» **Set exercise**
Copy, in full, each line of the material that holds the word "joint".
---------- The data ----------
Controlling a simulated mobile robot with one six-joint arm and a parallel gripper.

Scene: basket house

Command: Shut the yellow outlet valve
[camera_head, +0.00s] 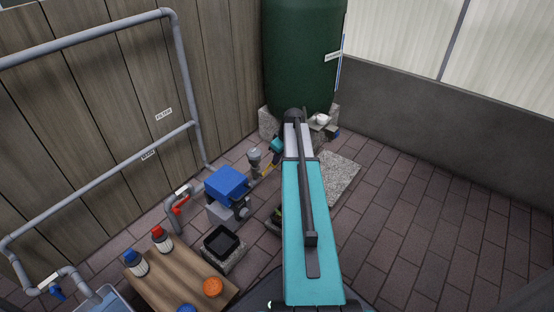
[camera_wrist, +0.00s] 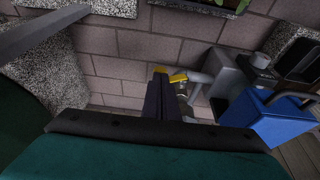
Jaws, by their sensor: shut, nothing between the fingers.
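The yellow valve handle (camera_wrist: 178,77) shows in the wrist view beside a grey pipe, just past my finger ends. In the head view a small yellow part (camera_head: 267,170) shows on the pipe between the blue pump and the green tank. My gripper (camera_wrist: 161,80) is shut and empty, its dark fingers pointing at the yellow handle. Whether they touch it I cannot tell. In the head view my gripper (camera_head: 275,158) reaches down beside this pipe, small and partly hidden. The valve body is mostly covered by my fingers, and the handle's angle to the pipe is unclear.
The blue pump (camera_head: 227,182) stands left of my gripper, with a grey strainer (camera_head: 255,158) close by. The green tank (camera_head: 303,55) stands behind. A red-handled valve (camera_head: 180,204) and a wooden table (camera_head: 185,278) with bottles are at left. Paved floor (camera_head: 430,210) is clear at right.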

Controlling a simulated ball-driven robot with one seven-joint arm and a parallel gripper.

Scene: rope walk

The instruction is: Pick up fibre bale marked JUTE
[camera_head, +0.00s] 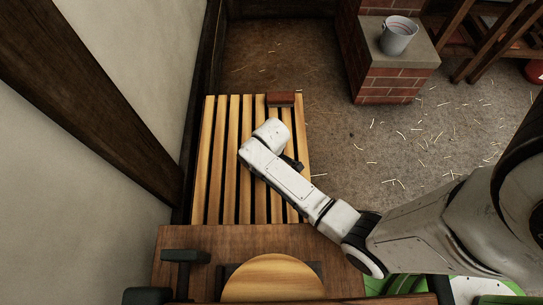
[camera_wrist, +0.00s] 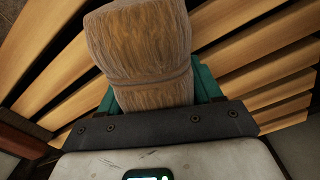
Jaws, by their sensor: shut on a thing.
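A brown fibrous bale (camera_wrist: 140,45) with a band around it fills the upper middle of the wrist view. No JUTE marking shows on the side I see. My gripper (camera_wrist: 157,93) is shut on the bale, with a teal finger at each side of its near end. Pale wooden slats lie behind the bale in that view. I cannot tell whether the bale touches them. In the head view my arm reaches over the slatted rack (camera_head: 212,180), and I cannot make out the bale there.
A reddish-brown block (camera_head: 284,99) sits at the rack's far edge. A wooden table (camera_head: 180,240) with a round wooden piece (camera_head: 272,280) is in front. A bucket (camera_head: 398,36) stands on a brick pier (camera_head: 392,85). A wall borders the left; straw-strewn floor (camera_head: 420,140) lies right.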

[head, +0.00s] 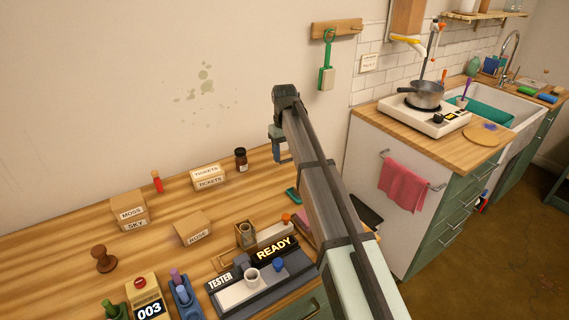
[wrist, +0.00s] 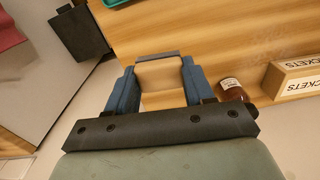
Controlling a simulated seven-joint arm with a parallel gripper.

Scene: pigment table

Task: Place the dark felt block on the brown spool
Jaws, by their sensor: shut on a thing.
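My gripper (head: 281,153) is raised above the back right of the wooden table. In the wrist view its two blue fingers (wrist: 158,66) are shut on the dark felt block (wrist: 158,56), which shows as a thin dark grey strip between the fingertips. In the head view the block (head: 286,161) is a small dark edge under the finger, mostly hidden. The brown spool (head: 102,258) stands on the table at the left, with a round top and a wider base. My gripper is well to the right of it and apart from it.
Labelled boxes (head: 130,212) (head: 208,178) (head: 192,230), a red-capped tube (head: 157,182) and a dark jar (head: 241,159) stand on the table. A tester tray (head: 237,296) and a counter (head: 147,296) are in front. Bare wood surrounds the spool.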

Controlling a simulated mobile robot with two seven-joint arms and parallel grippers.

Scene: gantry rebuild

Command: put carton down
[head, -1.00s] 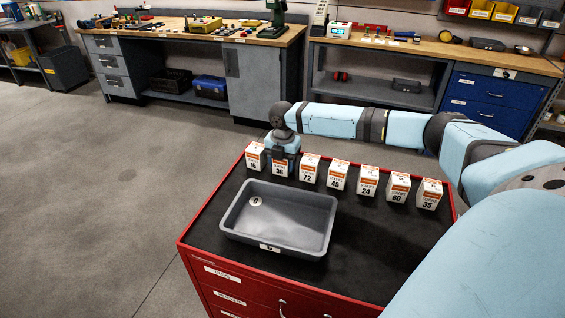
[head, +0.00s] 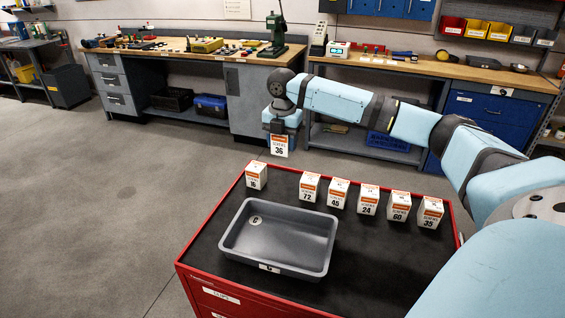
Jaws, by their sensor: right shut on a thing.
----------
» **Output of the task**
Controlling a simulated mobile robot with one six-joint arm and a parallel gripper.
Controlling a simulated ball-driven robot with one seven-joint arm and a parallel gripper.
Controlling a simulated seven-joint arm with a parallel gripper.
Controlling a simulated mobile robot with two seven-joint arms and parallel grippers.

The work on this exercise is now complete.